Copy out only the span from the line with "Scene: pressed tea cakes" to the end of the data, both ends kept, word for word.
===== DATASET EXTRACT =====
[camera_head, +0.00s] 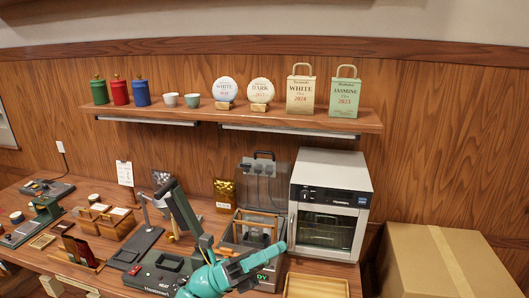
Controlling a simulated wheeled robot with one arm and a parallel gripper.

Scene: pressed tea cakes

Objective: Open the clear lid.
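A grey machine (237,258) with a small lit display stands on the counter, left of the white oven-like cabinet. Its clear lid (259,183), smoky and see-through with a dark handle on its top edge, appears raised upright at the back of the machine. A light wooden frame (238,232) shows in the open top. My teal gripper (280,248) is in front of the machine, low in the view, pointing right, below and apart from the raised lid. Its fingers are too small to tell whether they are open. The arm hides part of the machine's front.
A white cabinet (334,180) with a glass door stands close on the right. A dark green press (152,279) with a tall lever is on the left. A wooden tray (316,287) lies at the front right. A shelf (365,121) with tins and tea packages runs above.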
=====
§ **RESPONSE TO THE TASK**:
Scene: pressed tea cakes

Objective: Open the clear lid.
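A grey machine (237,258) with a small lit display stands on the counter, left of the white oven-like cabinet. Its clear lid (259,183), smoky and see-through with a dark handle on its top edge, appears raised upright at the back of the machine. A light wooden frame (238,232) shows in the open top. My teal gripper (280,248) is in front of the machine, low in the view, pointing right, below and apart from the raised lid. Its fingers are too small to tell whether they are open. The arm hides part of the machine's front.
A white cabinet (334,180) with a glass door stands close on the right. A dark green press (152,279) with a tall lever is on the left. A wooden tray (316,287) lies at the front right. A shelf (365,121) with tins and tea packages runs above.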

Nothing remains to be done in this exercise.